Era uno de esos días en los que el cielo de color de plata anuncia que está a punto de empezar a nevar y los cables eléctricos emiten un zumbido mineral y plomizo. Mi padre ha dejado los cartuchos junto a la cocina para que la pólvora entre en calor y yo me estoy tomando mi café con mucha leche, poco café y pan frito. Salimos a cazar y el suelo está helado como el permafrost de la tundra. Una bandada de patos en perfecta formación cruza a lo lejos la vía del tren, a una altura ingrávida y casi inconcebible. 

Resbalo y me caigo al suelo. Mi padre sonríe. Y entonces, justo cuando el primer destello de luz de la mañana se cuela a través de las hojas amarillas de los arces, de pronto tengo la sensación de que más allá del sentimiento, el silencio y la emoción, debajo de todas las cosas y sus caprichosos e inconstantes destellos de belleza, hay una fuerza increíblemente benévola que nos recuerda que no hay razón para tener miedo, como si uno de esos dioses que no existen me estuviera mirando a los ojos y yo, sentado en el suelo y con el culo mojado, estuviera a punto de devolverle la mirada.

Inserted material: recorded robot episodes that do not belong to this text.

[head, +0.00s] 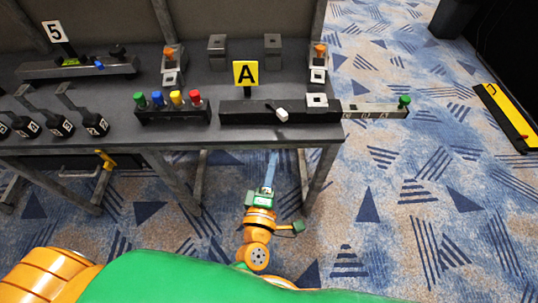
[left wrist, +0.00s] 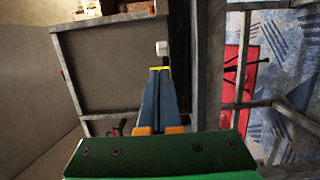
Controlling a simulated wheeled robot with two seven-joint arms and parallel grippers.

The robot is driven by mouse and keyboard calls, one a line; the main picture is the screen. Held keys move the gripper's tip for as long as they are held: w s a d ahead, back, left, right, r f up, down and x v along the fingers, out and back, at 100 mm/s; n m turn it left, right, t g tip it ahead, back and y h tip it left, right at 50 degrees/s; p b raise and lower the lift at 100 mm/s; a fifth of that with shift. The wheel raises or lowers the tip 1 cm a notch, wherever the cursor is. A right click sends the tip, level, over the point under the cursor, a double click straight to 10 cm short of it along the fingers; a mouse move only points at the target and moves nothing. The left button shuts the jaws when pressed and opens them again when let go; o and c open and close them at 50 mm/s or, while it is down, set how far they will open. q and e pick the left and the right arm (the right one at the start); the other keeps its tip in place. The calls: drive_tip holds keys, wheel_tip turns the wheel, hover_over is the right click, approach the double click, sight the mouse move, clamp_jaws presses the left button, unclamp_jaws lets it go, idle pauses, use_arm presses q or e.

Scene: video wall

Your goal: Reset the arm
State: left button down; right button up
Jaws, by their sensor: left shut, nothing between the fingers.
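My left gripper (head: 272,160) is in front of the table's near edge in the head view, its blue-grey fingers pointing towards the table. In the left wrist view the fingers (left wrist: 160,72) are together, with nothing between them. A small white knob (left wrist: 161,48) shows just beyond the fingertips there; I cannot tell the gap. In the head view a white knob (head: 282,114) sits on the black block (head: 245,112) by the yellow "A" sign (head: 246,73). My right gripper is not in view.
The dark table (head: 225,139) holds a row of coloured buttons (head: 172,110), several levers at the left and a rail with a green knob (head: 404,101) past its right edge. Table legs (head: 320,178) stand near my arm. Carpet at the right is mostly clear, except a yellow-black barrier (head: 507,116).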

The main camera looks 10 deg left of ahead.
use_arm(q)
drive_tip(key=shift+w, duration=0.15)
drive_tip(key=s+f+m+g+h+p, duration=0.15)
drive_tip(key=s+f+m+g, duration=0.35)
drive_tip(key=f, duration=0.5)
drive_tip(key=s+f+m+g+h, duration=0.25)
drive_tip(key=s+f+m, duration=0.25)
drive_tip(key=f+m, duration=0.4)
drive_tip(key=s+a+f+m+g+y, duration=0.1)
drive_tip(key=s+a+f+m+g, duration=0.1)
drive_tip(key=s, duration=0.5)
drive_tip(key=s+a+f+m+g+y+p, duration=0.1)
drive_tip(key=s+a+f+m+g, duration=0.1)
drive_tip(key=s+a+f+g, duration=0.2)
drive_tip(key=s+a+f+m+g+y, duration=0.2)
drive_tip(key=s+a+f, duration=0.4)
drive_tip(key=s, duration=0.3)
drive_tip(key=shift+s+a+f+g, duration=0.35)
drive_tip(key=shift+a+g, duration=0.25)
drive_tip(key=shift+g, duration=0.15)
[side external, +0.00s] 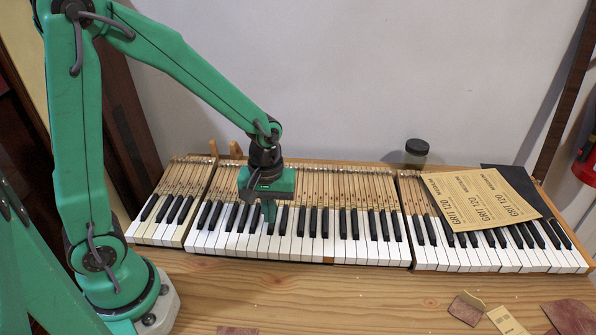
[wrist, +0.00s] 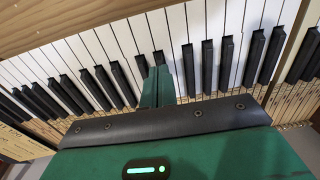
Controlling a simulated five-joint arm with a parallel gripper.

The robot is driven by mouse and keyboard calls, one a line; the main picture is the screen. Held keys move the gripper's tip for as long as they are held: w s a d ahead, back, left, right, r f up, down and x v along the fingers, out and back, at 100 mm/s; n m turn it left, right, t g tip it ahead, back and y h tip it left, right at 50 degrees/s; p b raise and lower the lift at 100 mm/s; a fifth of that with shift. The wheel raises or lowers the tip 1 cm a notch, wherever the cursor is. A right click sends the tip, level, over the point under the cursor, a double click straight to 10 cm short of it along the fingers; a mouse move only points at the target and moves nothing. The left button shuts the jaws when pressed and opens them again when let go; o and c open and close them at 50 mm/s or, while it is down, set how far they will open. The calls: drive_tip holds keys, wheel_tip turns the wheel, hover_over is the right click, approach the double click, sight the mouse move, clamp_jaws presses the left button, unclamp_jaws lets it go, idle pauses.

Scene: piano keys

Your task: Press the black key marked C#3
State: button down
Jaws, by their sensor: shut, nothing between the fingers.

Y empecé a darme cuenta, entonces, de que ser de pueblo era un don de Dios y que ser de ciudad era un poco como ser inclusero y que los tesos y el nido de la cigüeña y los chopos y el riachuelo y el soto eran siempre los mismos, mientras las pilas de ladrillo y los bloques de cemento y las montañas de piedra de la ciudad cambiaban cada día y con los años no restaba allí un solo testigo del nacimiento de uno, porque mientras el pueblo permanecía, la ciudad se desintegraba por aquello del progreso y las perspectivas de futuro.


Miguel Delibes, El pueblo en la cara (Viejas historias de Castilla la Vieja).



PD. A mi padre.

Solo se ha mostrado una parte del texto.